Holbein venait d'une famille d'artistes, son père lui ayant appris à peindre dans sa jeunesse. Il est né en Allemagne en 1497 ou 1498, mais il a passé la majeure partie de sa vie adulte à voyager en Europe pour son travail. Aujourd'hui, nous nous souvenons surtout de lui comme d'un portraitiste, mais Holbein était un artiste accompli dans de nombreuses formes artistiques différentes.

Un grand nombre des œuvres les plus célèbres de Holbein ont été réalisées lors des années qu'il a passées en Angleterre. Le peintre allemand s'y rend une première fois en 1526, puis s'y installe définitivement six ans plus tard. Durant cette seconde période, il devient l'un des artistes les plus en vue du pays.

À un moment donné, au cours de son second séjour en Angleterre, Holbein devient le peintre officiel de la cour royale. La date exacte de cet événement est un peu floue, mais on pense que cela s'est produit vers 1536 ou peut-être un peu plus tôt. En tout cas, l'artiste est devenu étroitement associé à Henri VIII.

Henri VIII, est bien sûr l'un des personnages les plus tristement célèbres de toute l'histoire britannique. Pendant 36 ans, il a siégé sur le trône d'Angleterre et a eu un impact profond et durable sur le pays. Mais bien qu'il ait été si important d'un point de vue politique, c'est souvent la vie personnelle du monarque dont on se souvient le plus.

Henry VIII a été couronné roi à seulement 17 ans. Un peu plus d'un mois plus tard, il se marie avec Catherine d'Aragon, qui sera la première de nombreuses épouses. Avec elle, le roi a eu trois garçons et trois filles, mais seule Mary parviendra à l'âge adulte.
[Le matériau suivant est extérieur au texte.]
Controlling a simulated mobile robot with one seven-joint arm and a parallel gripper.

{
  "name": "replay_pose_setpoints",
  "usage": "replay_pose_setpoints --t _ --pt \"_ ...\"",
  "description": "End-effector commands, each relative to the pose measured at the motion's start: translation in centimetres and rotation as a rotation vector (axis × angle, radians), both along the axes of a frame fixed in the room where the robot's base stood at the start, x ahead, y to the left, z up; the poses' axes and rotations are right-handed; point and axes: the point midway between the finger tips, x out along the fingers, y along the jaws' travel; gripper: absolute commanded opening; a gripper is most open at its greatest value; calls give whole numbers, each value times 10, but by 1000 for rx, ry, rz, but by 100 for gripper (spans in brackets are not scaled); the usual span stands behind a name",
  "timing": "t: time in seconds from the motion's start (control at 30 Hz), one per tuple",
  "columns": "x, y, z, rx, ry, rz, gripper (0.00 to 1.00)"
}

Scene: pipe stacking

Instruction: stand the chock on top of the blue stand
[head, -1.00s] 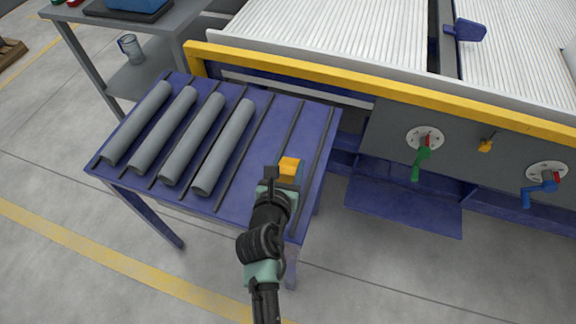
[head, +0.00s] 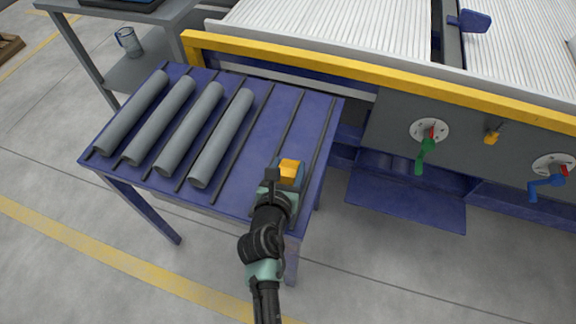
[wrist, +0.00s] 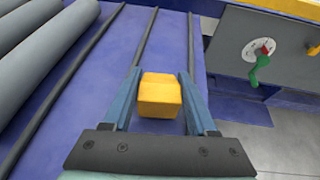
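The chock is a small orange-yellow block (head: 289,168), also in the wrist view (wrist: 160,96). My gripper (head: 284,174) has its two blue fingers on either side of the chock and appears shut on it. The blue stand (head: 265,135) is a low table with dark strips across its top. The chock is over the stand's right front part. Whether its underside touches the top is hidden. In the wrist view, the stand's blue top (wrist: 165,50) shows behind the chock.
Several grey pipes (head: 222,138) lie side by side on the left half of the stand. A yellow rail (head: 370,83) and a machine with a green handle (head: 426,155) border the back and right. A grey shelf (head: 150,75) stands back left. The stand's right half is largely clear.

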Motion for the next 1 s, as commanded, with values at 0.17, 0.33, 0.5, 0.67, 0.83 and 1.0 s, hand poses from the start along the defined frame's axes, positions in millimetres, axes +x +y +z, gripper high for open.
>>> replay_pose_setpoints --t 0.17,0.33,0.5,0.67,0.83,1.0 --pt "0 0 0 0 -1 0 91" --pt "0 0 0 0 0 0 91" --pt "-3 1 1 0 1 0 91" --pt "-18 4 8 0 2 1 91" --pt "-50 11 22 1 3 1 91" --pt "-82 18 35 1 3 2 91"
Henri était frustré que son mariage avec Catherine ne lui ait pas donné d'héritier survivant, c'est pourquoi il décide de changer d'épouse. Il demande au pape la permission de divorcer de Catherine, mais sa requête est rejetée. Faisant fi de la position de l'Église catholique, Henri divorce quand même et fonde ensuite l'Église d'Angleterre. Il épouse alors sa seconde femme, Anne Boleyn, en 1533.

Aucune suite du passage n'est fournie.